Wichtig: Bleiben Sie positiv. Kritik, vor allem persönliche, wirkt aus der Distanz viel härter. Deshalb sollten Sie auch nicht mit Worten der Anerkennung für die anderen Teammitglieder sparen, vor allem dann, wenn Sie nicht der/die Teamleiter/in sind. Anerkennung, konstruktive Kritik und hilfreiche Tipps sind zwischen den Teammitgliedern mindestens genauso wichtig, wie „von oben“.

Falls Sie ein Team leiten …

Das Managen virtueller Teams ist eine Wissenschaft für sich, doch in Zeiten wie dieser wird der Job auch für erfahrenere Manager noch anspruchsvoller. Für den Fall, dass Sie selbst ein Team führen, hätte Timothy Clark, CEO der Unternehmensberatung LeaderFactor, einige nützliche Empfiehlungen. Dazu gehören: 

  • Schrauben Sie Ihre Erwartungen herunter. Die aktuelle Situation und Arbeitsweise ist für die meisten Teams neu, sie werden voraussichtlich nicht ihr normales Produktivitätsniveau halten können.
  • Unterstützen Sie Fortbildung, aber setzen Sie dabei auf Kurzformate. Für die jetzige Situation ist das häppchenweise Lernen besser geeignet als längere Kurse.
  • Organisieren Sie ihr Team in Zweiergruppen, die jeweils intensiver zusammenarbeiten, häufiger miteinander sprechen und sich gegenseitig helfen.
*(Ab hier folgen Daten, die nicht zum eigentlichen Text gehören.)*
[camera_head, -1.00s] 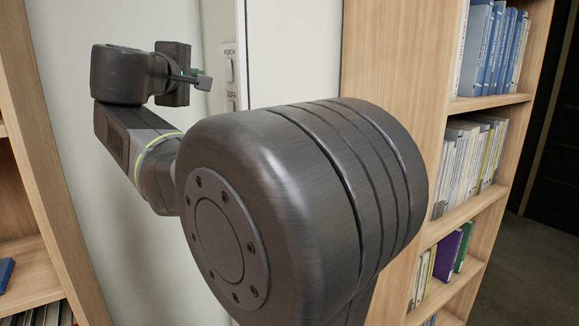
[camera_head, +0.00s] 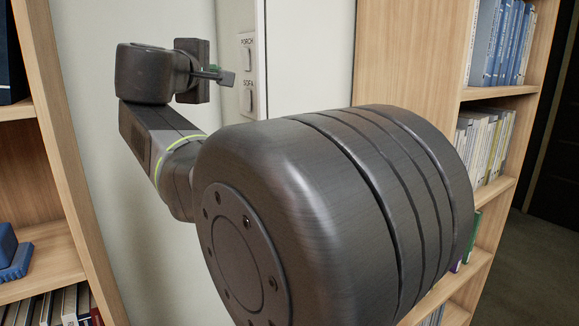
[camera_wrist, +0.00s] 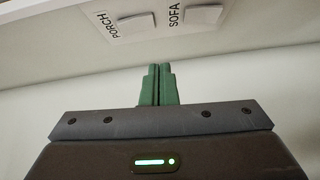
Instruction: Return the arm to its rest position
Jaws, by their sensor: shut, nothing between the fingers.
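My gripper (camera_head: 222,76) is at the upper left of the head view, in front of the pale wall and just left of the switches. In the wrist view its green fingers (camera_wrist: 157,84) are together with nothing between them. The wall switches labelled PORCH (camera_wrist: 130,25) and SOFA (camera_wrist: 202,15) are beyond the fingertips, which look apart from them. In the head view the PORCH switch (camera_head: 248,59) sits above the SOFA switch (camera_head: 249,100). My arm's large dark joint fills the centre and hides what is behind it.
A wooden bookcase (camera_head: 400,75) with several books stands on the right, close behind my arm. Another wooden shelf (camera_head: 62,130) stands on the left, with a blue object (camera_head: 14,255) on it. Bare wall (camera_head: 95,75) lies between the left shelf and my gripper.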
Das hält den Teamgeist im Kleinen aufrecht. 
  • Zuversicht und Humor sind ansteckend. Sie lockern die Stimmung auf und setzen Kreativität frei. 

Denken Sie dran, dass gemeinsame Arbeit das Öl ist, das den Motor Ihres Teams schmiert. Kann die anliegende Arbeit kooperativ gestaltet werden, ist auch der Teamgeist nicht allzu weit weg.